→ Recorded data:
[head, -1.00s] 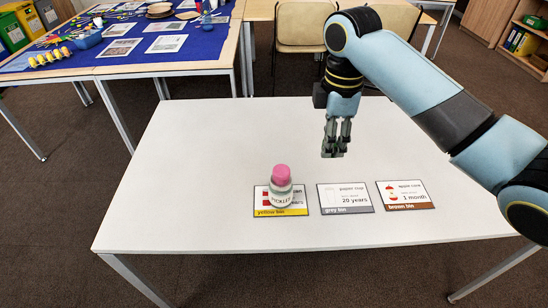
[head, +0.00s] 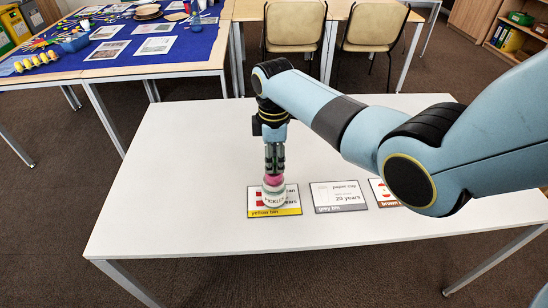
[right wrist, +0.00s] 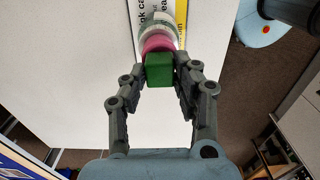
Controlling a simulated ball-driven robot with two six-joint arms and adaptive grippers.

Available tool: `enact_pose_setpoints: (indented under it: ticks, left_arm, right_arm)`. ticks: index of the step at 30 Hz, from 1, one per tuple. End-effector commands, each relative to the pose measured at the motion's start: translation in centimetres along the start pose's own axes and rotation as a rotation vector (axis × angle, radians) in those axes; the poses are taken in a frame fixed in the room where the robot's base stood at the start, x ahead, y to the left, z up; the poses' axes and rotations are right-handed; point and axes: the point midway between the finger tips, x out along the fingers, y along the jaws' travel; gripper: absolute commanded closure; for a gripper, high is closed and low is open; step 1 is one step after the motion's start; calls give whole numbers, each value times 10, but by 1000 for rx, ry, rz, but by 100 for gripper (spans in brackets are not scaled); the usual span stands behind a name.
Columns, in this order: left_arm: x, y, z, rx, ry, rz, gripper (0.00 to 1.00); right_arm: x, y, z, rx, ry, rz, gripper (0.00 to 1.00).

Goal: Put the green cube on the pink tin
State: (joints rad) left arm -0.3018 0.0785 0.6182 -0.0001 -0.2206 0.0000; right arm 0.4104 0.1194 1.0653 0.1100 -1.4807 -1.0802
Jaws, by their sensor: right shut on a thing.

→ Task prompt:
Set down exactly what runs from the line with "Columns, in this" to the last line of the data above, including both of those lines and no others.

→ Exercise result:
Columns, in this order: left_arm: x, y, z, rx, ry, rz, gripper (0.00 to 1.00); right_arm: x, y, z, rx, ry, rz, gripper (0.00 to 1.00).

Goal: Put the green cube on the pink tin
State: (joints rad) left arm -0.3018 0.0785 0.6182 -0.0001 -0.2206 0.0000; right arm 0.4104 0.1194 1.0653 0.1100 -1.4807 -1.0802
Jaws, by their sensor: right shut on a thing.

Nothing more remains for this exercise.